Sur les trottoirs de ce quartier cossu, on voit de grosses Land Rover, Audi, Mercedes et autres SUV en question stationnés. Les militants n'ont pas choisi l'endroit au hasard.

"On est dans un des quartiers les plus chers de Toulouse. On ne va pas faire ça avec les classes populaires. De toutes façons, les classes populaires ne peuvent pas s'acheter des gros SUV comme ça. Donc c'est également ciblé contre des personnes qui ont les moyens, en fait, d'avoir ce choix un peu égoïste."

C'est parti pour plus d'une heure de dégonflage. Les rues arpentées, quasi-déserte à ce moment de la soirée, se mettent à résonner du "pchiiiit" discret des pneus qui expirent leur air et des brefs échanges à voix basse des militants. Quand ils repèrent un SUV, ils s'accroupissent auprès d'une des roues, dévissent le bouchon de la valve, y glissent un haricot sec et revissent le bouchon. Le tout dure à peine 30 secondes et le pneu continue ensuite à se dégonfler tout seul. Au bout d'une demi-heure, il sera complètement à plat, rendant la voiture inutilisable jusqu'à un regonflage.

"C'est normal, pas radical"

Les dégonfleurs épargnent toutefois les SUV portant un macaron handicapé ou médecin. Ils laissent un tract sur le pare-brise des voitures dont ils ont dégonflé un pneu pour expliquer leur action.

"Ce flyer explique qu'on ne vise pas l'individu mais vraiment sa machine. Ça rappelle également pourquoi c'est un problème pour l'environnement. Et ça permet de prévenir la personne, pour qu'elle ne se retrouve pas juste avec un pneu dégonflé sans savoir pourquoi. Là, il y a un argumentaire explicatif."

Le tract rappelle aussi que les SUV ont été la deuxième cause d'augmentation des gaz à effet de serre entre 2010 et 2018, selon l' Agence Internationale de l'Énergie, et réclame un renforcement de la législation pour les bannir des villes.

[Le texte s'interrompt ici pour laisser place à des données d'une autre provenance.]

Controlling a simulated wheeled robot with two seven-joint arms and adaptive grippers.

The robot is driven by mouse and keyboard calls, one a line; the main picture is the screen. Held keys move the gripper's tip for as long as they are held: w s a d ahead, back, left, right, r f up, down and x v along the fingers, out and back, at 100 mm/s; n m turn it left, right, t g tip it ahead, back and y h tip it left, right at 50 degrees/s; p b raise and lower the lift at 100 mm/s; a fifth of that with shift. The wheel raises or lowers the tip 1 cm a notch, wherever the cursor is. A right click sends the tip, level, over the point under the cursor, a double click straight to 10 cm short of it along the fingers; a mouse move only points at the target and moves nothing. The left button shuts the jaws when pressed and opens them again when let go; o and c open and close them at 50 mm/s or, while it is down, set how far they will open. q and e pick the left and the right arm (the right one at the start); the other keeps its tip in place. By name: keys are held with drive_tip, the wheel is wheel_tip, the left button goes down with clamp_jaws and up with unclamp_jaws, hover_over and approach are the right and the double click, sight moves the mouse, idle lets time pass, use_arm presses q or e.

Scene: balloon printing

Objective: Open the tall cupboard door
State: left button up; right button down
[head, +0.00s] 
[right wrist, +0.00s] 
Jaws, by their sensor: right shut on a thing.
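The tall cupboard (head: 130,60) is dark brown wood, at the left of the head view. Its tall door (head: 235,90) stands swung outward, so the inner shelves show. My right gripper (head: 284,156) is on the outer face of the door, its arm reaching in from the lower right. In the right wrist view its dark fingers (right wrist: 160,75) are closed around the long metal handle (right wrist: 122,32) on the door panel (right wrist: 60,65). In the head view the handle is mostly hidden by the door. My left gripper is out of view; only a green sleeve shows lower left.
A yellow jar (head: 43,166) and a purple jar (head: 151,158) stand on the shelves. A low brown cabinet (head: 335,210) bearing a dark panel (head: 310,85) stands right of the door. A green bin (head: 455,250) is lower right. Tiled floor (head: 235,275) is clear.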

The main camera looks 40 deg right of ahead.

Les dégonfleurs de NoSUV Tolosa s'en prennent ce soir-là à une soixantaine de véhicules mais refusent de qualifier leurs actions de radicales ou violentes.

"C'est totalement normal de combattre quelque chose qui nous pollue tous la gueule, en fait. On estime qu'on se bat contre un système dédié à l'automobile qui est problématique. Donc, non, ce n'est absolument pas radical."

Ces militants considèrent également que la nuisance occasionnée pour le propriétaire du SUV, qui va retrouver sa voiture immobilisée le lendemain alors qu'il en a peut-être besoin pour aller travailler, est bien moindre que celles occasionnées par ce type de voitures en ville.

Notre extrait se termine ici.